Add these functions to your firstname-lastname-project02.py file, and regenerate your documentation. You should see some great looking documentation with your new functions.

Relevant topics: pdoc, Sphinx, Docstrings & Comments

Items to submit

Code used to solve this problem.
Output from running the code.

Question 5

This was hopefully a not-too-difficult project that gave you some exposure to tools in the Python ecosystem, as well as chipped away at any rust you may have had with writing Python code.

Finally, investigate the official pdoc documentation, and make at least 2 changes/customizations to your module.
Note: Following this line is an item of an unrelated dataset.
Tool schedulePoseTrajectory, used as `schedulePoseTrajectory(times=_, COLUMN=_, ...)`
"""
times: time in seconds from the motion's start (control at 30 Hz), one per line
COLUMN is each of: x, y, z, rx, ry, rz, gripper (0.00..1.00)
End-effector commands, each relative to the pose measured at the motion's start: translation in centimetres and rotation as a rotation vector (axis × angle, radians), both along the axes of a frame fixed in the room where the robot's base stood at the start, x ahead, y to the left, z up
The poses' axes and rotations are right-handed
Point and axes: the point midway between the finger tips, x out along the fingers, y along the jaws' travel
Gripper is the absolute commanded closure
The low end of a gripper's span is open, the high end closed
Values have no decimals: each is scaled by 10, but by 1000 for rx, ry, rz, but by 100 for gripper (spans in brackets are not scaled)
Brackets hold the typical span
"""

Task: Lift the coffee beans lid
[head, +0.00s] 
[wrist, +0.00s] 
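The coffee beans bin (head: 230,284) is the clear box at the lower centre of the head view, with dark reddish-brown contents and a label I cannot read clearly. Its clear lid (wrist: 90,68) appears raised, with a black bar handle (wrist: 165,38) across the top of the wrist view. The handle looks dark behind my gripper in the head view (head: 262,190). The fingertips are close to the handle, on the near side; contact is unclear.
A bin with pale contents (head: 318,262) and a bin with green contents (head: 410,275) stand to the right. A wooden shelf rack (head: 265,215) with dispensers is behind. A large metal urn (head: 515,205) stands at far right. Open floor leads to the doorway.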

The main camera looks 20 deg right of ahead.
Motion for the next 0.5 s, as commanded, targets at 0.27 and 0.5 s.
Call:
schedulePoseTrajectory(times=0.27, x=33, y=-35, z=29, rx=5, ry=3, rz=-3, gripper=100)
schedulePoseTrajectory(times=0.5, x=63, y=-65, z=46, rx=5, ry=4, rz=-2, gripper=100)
Some examples are below — feel free to get creative and do something with pdoc outside of this list of options:

Modify the module so you do not need to pass the -d flag in order to let pdoc know that you are using Google-style docstrings.
Change the logo of the documentation to your own logo (or any logo you’d like).
Add some math formulas and change the output accordingly.
Edit and customize pdoc’s jinja2 template (or CSS).

Relevant topics: pdoc, Sphinx, Docstrings & Comments

Items to submit

Code used to solve this problem.
Output from running the code.

Please make sure to double check that your submission is complete, and contains all of your code and output before submitting. If you are on a spotty internet connection, it is recommended to download your submission after submitting it to make sure what you think you submitted, was what you actually submitted.